> STATED GOAL
Your output must consist solely of the lines from the one containing "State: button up" through the end of the records, reproduced exactly.
─── DATA SHOWN ───
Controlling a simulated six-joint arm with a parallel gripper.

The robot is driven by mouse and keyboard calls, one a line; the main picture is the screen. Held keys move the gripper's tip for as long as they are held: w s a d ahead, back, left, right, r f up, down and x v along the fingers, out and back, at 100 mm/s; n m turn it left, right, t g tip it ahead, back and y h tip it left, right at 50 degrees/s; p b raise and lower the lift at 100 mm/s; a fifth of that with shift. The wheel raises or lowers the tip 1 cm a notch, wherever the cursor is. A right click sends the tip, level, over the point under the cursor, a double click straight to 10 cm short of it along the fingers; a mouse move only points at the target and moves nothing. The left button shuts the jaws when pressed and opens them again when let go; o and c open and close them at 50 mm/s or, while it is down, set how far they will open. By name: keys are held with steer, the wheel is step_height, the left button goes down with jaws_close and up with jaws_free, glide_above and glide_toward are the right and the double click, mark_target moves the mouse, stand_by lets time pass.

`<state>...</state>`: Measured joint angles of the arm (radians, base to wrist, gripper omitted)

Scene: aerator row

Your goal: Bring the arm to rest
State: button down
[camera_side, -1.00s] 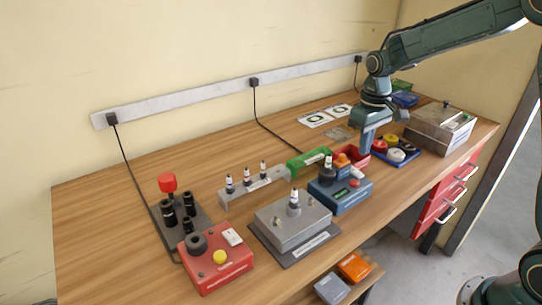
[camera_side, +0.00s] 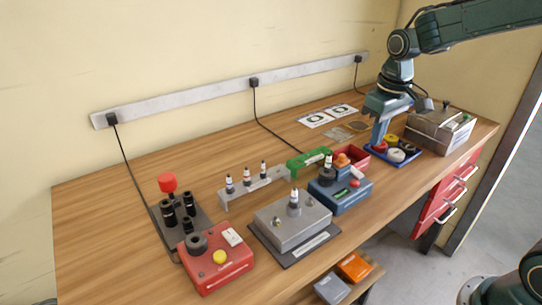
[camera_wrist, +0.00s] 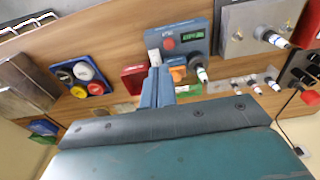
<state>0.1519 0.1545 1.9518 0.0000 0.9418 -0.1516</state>
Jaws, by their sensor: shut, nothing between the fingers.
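My gripper (camera_side: 378,142) is over the back right of the wooden bench (camera_side: 120,190), pointing down with its fingers together and nothing between them. Its tips are by the left edge of the blue tray (camera_side: 407,163) of round caps; I cannot tell whether they touch anything. In the wrist view the shut fingers (camera_wrist: 157,78) show in the middle, in front of the bench. The blue tester (camera_side: 340,195) with a green display stands left of the gripper, with a spark-plug-like part upright on it. Part of the bench behind the fingers is hidden.
A grey metal box (camera_side: 440,130) stands right of the tray. A red bin (camera_side: 356,156) and green piece (camera_side: 308,160) lie left of the gripper. A grey block (camera_side: 292,228), a rack (camera_side: 252,190) and a red box (camera_side: 216,268) stand further left. The back-left bench is clear.

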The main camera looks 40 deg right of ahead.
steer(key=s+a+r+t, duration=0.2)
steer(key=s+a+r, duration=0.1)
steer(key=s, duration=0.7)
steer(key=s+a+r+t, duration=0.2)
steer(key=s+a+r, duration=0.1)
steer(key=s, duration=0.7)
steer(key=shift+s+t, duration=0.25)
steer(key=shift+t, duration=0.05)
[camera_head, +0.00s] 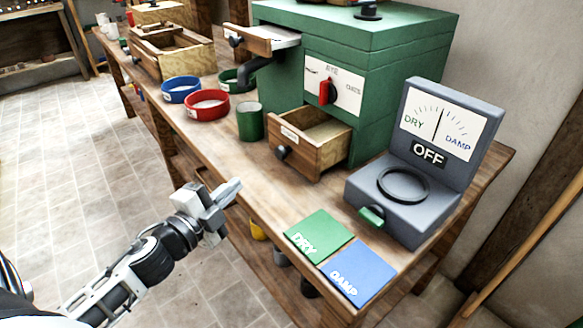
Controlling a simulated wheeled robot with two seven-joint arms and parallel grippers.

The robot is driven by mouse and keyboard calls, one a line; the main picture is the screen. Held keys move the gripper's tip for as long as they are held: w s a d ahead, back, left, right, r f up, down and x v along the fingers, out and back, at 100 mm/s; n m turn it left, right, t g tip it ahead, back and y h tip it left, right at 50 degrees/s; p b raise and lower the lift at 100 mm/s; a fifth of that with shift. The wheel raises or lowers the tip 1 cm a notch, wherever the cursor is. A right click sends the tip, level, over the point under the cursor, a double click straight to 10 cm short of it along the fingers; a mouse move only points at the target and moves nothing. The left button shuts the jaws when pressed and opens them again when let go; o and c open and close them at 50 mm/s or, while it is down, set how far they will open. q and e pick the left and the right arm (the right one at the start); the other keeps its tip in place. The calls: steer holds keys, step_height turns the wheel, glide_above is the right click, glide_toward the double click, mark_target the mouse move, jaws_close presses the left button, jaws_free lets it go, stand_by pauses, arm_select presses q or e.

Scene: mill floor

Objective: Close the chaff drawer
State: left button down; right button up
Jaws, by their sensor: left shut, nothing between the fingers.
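A wooden drawer (318,146) with a dark round knob sticks out, open, from the bottom of the green machine (395,45). Its small label is too blurred to read. A second wooden drawer (252,42) with a dark knob sticks out higher up on the machine's left side. I cannot tell from the labels which one is the chaff drawer. My left gripper (232,190) is shut and empty, in front of the table's near edge, below and left of the lower drawer and apart from it. My right gripper is not in view.
A green cup (250,121), a red bowl (207,105) and a blue bowl (181,90) stand left of the lower drawer. A grey meter box (400,200) reading OFF stands to its right. Green (320,235) and blue (358,272) mats lie in front. The tabletop before the drawer is clear.

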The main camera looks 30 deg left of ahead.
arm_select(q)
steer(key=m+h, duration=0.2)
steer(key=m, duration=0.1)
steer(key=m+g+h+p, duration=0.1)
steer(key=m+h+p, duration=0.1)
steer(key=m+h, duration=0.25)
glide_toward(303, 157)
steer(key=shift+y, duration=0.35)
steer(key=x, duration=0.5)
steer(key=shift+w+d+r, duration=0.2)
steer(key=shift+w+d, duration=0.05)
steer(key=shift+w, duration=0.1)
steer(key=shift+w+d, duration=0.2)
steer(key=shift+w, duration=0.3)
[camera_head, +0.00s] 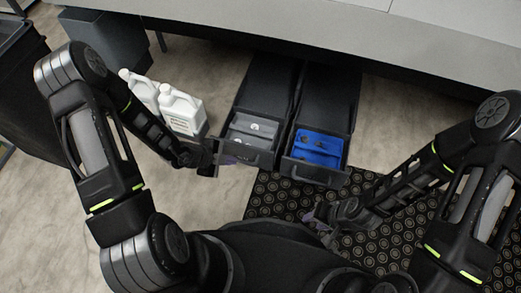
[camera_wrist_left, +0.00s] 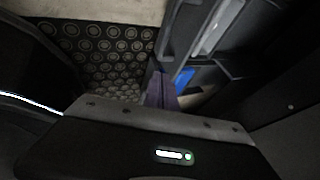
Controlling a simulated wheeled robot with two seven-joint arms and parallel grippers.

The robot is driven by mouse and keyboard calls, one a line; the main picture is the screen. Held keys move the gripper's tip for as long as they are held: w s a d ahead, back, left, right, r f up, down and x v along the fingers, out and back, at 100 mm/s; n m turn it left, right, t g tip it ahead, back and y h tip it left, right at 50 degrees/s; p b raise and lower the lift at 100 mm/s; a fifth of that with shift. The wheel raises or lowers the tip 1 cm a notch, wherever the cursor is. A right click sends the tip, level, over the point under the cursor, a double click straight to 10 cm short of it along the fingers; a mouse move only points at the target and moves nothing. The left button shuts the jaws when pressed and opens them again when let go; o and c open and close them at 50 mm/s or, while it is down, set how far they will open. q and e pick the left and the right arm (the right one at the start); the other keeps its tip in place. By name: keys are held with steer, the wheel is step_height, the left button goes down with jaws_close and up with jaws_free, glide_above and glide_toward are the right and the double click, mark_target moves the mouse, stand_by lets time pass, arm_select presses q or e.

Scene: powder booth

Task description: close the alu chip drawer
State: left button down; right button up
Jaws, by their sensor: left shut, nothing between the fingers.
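Two dark drawers stand pulled out side by side under the bench. The left drawer (camera_head: 237,151) holds a grey insert (camera_head: 254,127); the right drawer (camera_head: 313,175) holds a blue insert (camera_head: 318,147). No readable label shows which one is the alu chip drawer. My left gripper (camera_head: 220,160) is shut and empty at the left front corner of the left drawer; I cannot tell whether it touches. In the left wrist view its purple fingertips (camera_wrist_left: 160,90) are together, beside a dark drawer edge. My right gripper (camera_head: 316,216) is below the right drawer's front, apart from it; its jaw opening is unclear.
White jugs (camera_head: 181,110) stand on the floor left of the drawers, close to my left forearm. The grey bench (camera_head: 400,35) spans the back. A dark bin (camera_head: 110,38) stands at the back left. A patterned mat (camera_head: 270,192) lies in front of the drawers.

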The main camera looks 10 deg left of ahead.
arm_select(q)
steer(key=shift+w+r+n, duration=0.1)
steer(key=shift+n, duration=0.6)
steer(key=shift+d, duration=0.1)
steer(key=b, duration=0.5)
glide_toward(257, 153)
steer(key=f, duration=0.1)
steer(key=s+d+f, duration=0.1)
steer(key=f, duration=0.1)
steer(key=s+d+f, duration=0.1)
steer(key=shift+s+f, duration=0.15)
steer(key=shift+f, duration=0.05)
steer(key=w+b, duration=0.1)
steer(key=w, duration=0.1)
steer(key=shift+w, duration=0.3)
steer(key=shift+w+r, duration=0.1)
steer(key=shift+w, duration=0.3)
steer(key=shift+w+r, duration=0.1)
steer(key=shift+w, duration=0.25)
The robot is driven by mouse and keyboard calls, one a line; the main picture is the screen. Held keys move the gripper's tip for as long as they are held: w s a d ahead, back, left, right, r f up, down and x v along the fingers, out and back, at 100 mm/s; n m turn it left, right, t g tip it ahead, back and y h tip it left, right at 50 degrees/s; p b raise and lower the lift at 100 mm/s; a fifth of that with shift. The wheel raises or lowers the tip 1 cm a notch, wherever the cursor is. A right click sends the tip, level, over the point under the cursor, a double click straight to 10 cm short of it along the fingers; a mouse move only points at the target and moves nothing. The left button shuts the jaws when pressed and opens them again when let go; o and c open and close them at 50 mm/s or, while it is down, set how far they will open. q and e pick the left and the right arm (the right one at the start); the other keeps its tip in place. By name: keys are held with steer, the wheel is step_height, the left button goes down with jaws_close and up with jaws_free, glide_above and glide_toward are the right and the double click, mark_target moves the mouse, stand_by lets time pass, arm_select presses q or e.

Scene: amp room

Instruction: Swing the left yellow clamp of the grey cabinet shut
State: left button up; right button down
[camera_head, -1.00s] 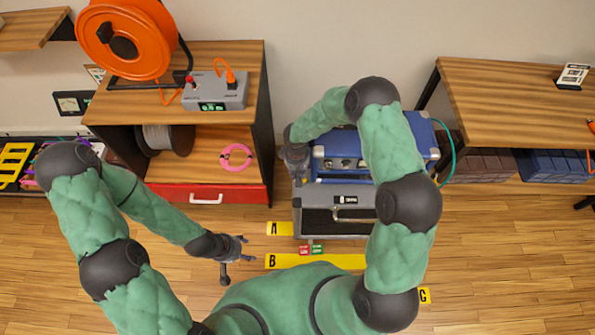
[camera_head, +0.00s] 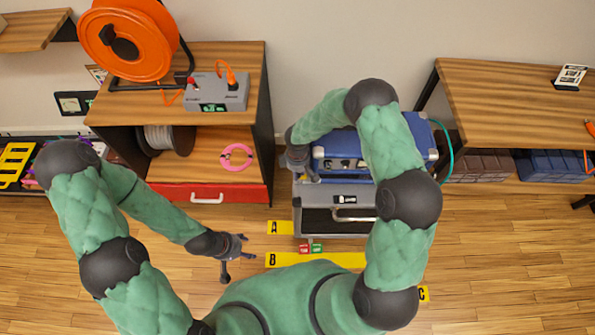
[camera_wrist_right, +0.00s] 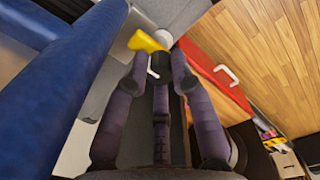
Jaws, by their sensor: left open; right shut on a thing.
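The grey cabinet (camera_head: 298,218) stands on the floor in the middle of the head view, with a blue case on top. The left yellow clamp (camera_wrist_right: 147,42) shows at my right fingertips in the right wrist view. A small bit of yellow also shows beside that gripper in the head view. My right gripper (camera_wrist_right: 155,58) is at the cabinet's upper left side and is shut on the clamp; its fingers hide part of it. My left gripper (camera_head: 240,246) is open and empty above the floor, left of the cabinet. My right arm hides the cabinet's right side.
The blue case (camera_head: 345,160) sits close beside my right gripper. A wooden shelf unit (camera_head: 215,150) with a red drawer (camera_head: 180,193) stands to the left. Yellow floor strips (camera_head: 318,260) lie in front of the cabinet. Open floor lies at right.

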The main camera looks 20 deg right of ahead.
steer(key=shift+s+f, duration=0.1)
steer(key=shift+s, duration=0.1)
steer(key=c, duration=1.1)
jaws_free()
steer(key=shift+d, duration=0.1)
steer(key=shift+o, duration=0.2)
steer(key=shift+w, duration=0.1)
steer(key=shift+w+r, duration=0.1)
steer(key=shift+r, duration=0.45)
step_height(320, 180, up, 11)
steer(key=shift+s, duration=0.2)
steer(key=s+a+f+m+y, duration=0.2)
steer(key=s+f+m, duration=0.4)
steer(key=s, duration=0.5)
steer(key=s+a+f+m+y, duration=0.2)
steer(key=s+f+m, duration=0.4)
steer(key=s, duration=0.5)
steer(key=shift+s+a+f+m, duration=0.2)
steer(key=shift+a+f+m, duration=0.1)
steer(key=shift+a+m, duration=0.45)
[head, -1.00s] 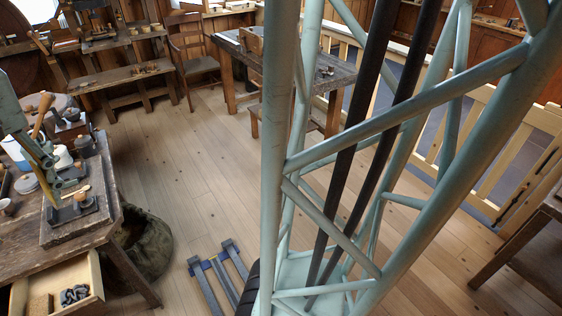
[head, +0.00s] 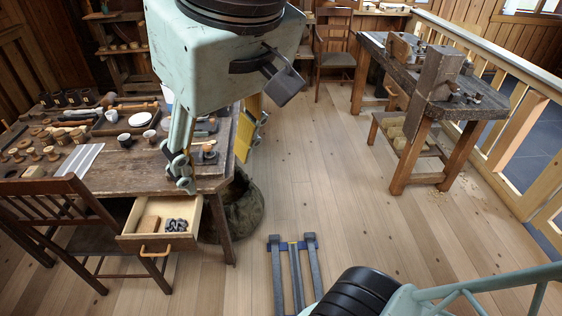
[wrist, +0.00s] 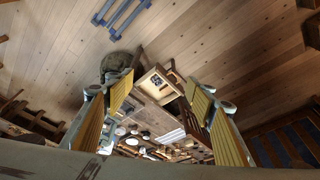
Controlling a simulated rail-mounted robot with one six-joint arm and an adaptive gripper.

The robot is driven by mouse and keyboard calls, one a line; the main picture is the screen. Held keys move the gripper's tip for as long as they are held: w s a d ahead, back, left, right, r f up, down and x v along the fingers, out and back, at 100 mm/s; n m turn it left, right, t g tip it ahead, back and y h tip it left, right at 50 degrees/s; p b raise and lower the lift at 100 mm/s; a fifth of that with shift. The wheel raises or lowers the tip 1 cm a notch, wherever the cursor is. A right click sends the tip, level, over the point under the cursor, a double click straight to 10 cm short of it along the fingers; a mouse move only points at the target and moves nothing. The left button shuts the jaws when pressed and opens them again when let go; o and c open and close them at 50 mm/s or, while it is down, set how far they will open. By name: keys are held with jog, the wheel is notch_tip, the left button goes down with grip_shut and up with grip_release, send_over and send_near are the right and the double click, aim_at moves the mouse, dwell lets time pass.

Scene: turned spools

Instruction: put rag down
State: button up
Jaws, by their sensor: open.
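My gripper (head: 214,152) hangs above the near right part of the workbench (head: 125,178), with its two fingers wide apart. In the wrist view my gripper (wrist: 160,84) is also open, with yellow pads and nothing held between them. A flat white-and-grey striped piece (head: 80,160) lies on the bench, left of the gripper; it may be the rag, but I cannot be sure. It also shows in the wrist view (wrist: 170,137). A dark lumpy thing (head: 176,225) lies in the open drawer (head: 160,242) beside a brown block (head: 149,223).
A chair (head: 75,220) stands before the bench. A dark sack (head: 240,205) sits on the floor by the bench's right end. A second bench (head: 455,105) stands at the right beside a railing. Cups, spools and tools crowd the first bench.

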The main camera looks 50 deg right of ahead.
───
> ANSWER
State: button up
Jaws, by their sensor: open.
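My gripper (head: 214,152) hangs above the near right part of the workbench (head: 125,178), with its two fingers wide apart. In the wrist view my gripper (wrist: 160,84) is also open, with yellow pads and nothing held between them. A flat white-and-grey striped piece (head: 80,160) lies on the bench, left of the gripper; it may be the rag, but I cannot be sure. It also shows in the wrist view (wrist: 170,137). A dark lumpy thing (head: 176,225) lies in the open drawer (head: 160,242) beside a brown block (head: 149,223).
A chair (head: 75,220) stands before the bench. A dark sack (head: 240,205) sits on the floor by the bench's right end. A second bench (head: 455,105) stands at the right beside a railing. Cups, spools and tools crowd the first bench.

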The main camera looks 50 deg right of ahead.

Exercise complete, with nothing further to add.